The Delightful Dud
A Prairie Home Companion
This all-star singalong — with Meryl Streep, Lily Tomlin, Tommy Lee Jones, Virginia Madsen, Woody Harrelson, etc. — that wears its smile bright and wide looked for all the world like a summertime sleeper hit. Not so much, even though no movie this year has been more amiable or possessing of so much magic from start to finish. Which makes the 49-minute making-of doc, the extended musical sequences and the ambling Robert Altman-Kevin Kline commentary all the more wonderful. The making-of is pretty special all by its lonesome — a mite odd, given that it goes behind the scenes of a “behind the scenes” production, but a pleasure that provides a peek at how Altman works. “Come play with us,” he says. Sure thing, boss. — Robert Wilonsky
When it came out in 1985, Jean-Luc Godard’s Hail Mary stirred controversy for its retelling of the Mary and Joseph story. It was even panned by the noted critic John Paul II. The producers printed the papal condemnation right on the DVD box; they know great press when they see it. Though the notion of the Virgin Mary visiting the gynecologist might sound offensive, in practice it’s pretty mundane. The film is even a tad boring in that way common to French art films, which never tell a story in 10 minutes if they can take 20. Although slow, this tale of a young girl struggling to deal with the sudden, certain presence of the divine in her life is clearly about more than depicting God’s mom nekkid in the tub. Maybe the Pope was pissed about Joseph’s portrayal as an asshole cab driver, but Joe always was the odd man out in this story. — Jordan Harper
The Butterfly Effect 2
They don’t make bad movies like they used to. In the ’80s, the sequel to a sci-fi B-list star vehicle like The Butterfly Effect would be a campy howler. Nowadays, all you get is bland professionalism. Did you like watching Ashton Kutcher bounce through time in the original? Another guy bounces through time in this one, too. If anything, Butterfly Effect 2 is slightly less campy than the original. Star Eric Lively certainly doesn’t embarrass himself compared with Kutch, and maybe next time, he’ll earn more rewarding praise than that. Meanwhile, people looking for a mediocre night will rent this film, watch it, then shrug at each other as the credits roll.

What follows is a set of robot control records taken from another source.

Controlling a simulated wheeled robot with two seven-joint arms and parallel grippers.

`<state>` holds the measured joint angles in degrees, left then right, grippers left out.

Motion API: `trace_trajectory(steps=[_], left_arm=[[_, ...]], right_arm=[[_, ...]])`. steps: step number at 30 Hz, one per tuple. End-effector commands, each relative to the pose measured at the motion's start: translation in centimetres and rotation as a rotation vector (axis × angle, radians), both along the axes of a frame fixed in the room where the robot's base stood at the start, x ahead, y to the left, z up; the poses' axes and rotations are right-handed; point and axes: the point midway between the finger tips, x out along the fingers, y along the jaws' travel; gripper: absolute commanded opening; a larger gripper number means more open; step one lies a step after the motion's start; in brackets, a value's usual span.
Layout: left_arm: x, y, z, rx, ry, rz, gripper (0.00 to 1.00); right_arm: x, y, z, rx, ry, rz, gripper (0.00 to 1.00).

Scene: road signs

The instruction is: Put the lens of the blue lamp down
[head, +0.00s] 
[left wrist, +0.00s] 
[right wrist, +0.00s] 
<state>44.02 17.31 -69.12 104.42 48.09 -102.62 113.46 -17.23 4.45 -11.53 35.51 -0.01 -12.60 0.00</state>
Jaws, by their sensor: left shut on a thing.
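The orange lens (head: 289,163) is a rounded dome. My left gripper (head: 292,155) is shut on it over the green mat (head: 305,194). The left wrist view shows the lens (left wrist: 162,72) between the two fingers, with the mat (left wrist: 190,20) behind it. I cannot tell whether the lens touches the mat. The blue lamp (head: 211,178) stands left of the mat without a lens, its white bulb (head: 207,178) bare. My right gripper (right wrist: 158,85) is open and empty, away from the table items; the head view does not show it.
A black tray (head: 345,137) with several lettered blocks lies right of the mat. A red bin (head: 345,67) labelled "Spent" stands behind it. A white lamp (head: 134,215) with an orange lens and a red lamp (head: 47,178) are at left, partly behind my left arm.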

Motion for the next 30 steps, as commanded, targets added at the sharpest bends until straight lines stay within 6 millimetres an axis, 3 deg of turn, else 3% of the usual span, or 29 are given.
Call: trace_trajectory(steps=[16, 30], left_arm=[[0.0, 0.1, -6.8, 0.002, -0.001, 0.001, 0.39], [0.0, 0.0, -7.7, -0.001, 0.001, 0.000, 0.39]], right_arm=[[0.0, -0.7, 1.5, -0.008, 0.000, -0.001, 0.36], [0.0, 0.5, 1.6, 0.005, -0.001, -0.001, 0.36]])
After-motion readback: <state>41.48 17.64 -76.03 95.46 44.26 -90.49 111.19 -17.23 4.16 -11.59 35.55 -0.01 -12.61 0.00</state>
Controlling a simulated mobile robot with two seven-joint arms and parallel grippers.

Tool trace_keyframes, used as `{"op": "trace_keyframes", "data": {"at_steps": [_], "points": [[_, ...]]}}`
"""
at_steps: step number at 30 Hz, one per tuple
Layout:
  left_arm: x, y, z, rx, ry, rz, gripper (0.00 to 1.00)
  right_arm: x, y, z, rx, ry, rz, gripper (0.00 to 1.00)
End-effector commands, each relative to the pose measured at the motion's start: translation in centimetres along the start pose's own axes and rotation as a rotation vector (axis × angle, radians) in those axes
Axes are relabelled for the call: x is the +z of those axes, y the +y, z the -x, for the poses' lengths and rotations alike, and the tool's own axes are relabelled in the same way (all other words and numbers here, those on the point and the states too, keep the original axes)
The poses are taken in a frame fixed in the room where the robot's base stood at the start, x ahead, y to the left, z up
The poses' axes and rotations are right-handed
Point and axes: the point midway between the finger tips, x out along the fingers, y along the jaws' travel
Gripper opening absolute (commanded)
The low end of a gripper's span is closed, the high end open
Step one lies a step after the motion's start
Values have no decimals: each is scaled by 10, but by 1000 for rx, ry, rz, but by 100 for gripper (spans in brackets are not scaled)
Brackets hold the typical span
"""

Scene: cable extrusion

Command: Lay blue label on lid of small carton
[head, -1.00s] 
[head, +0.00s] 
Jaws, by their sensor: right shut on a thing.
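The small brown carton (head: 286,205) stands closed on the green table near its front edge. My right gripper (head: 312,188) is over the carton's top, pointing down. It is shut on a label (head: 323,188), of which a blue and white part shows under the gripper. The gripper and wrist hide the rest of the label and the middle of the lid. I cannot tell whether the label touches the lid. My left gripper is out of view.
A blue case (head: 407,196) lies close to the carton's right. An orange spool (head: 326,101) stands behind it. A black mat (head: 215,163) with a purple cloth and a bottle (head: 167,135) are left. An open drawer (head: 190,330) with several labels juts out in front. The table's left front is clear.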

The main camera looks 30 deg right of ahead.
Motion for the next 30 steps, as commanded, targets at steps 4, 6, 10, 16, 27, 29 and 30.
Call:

Then more movies like this’ll get made. Now there’s your butterfly effect.
— Jordan Harper
Bad Santa: Director¹s Cut
Even those of us who think Bad Santa is a genuine comic masterpiece — a sort of Bizarro World hybrid of Our Gang shorts, underground comics and every Christmas story ever told — can’t fathom the need for a third edition. There’s already the theatrical version, itself offensive enough to drive patrons out of theaters, and Badder Santa, the unrated version filled with the naughtiest bits stuck to the cutting-room floor. Now comes this Terry Zwigoff-approved cut that, l’artiste says in the dreary commentary track, he thought would never be released. There are some significant changes, but they’re also nearly imperceptible. Is it better than the original? Doubtful, especially with a handful of deleted scenes suggesting that you got better bonuses in the unrated take. But is it as good? Sure, if you’re into art with a capital F.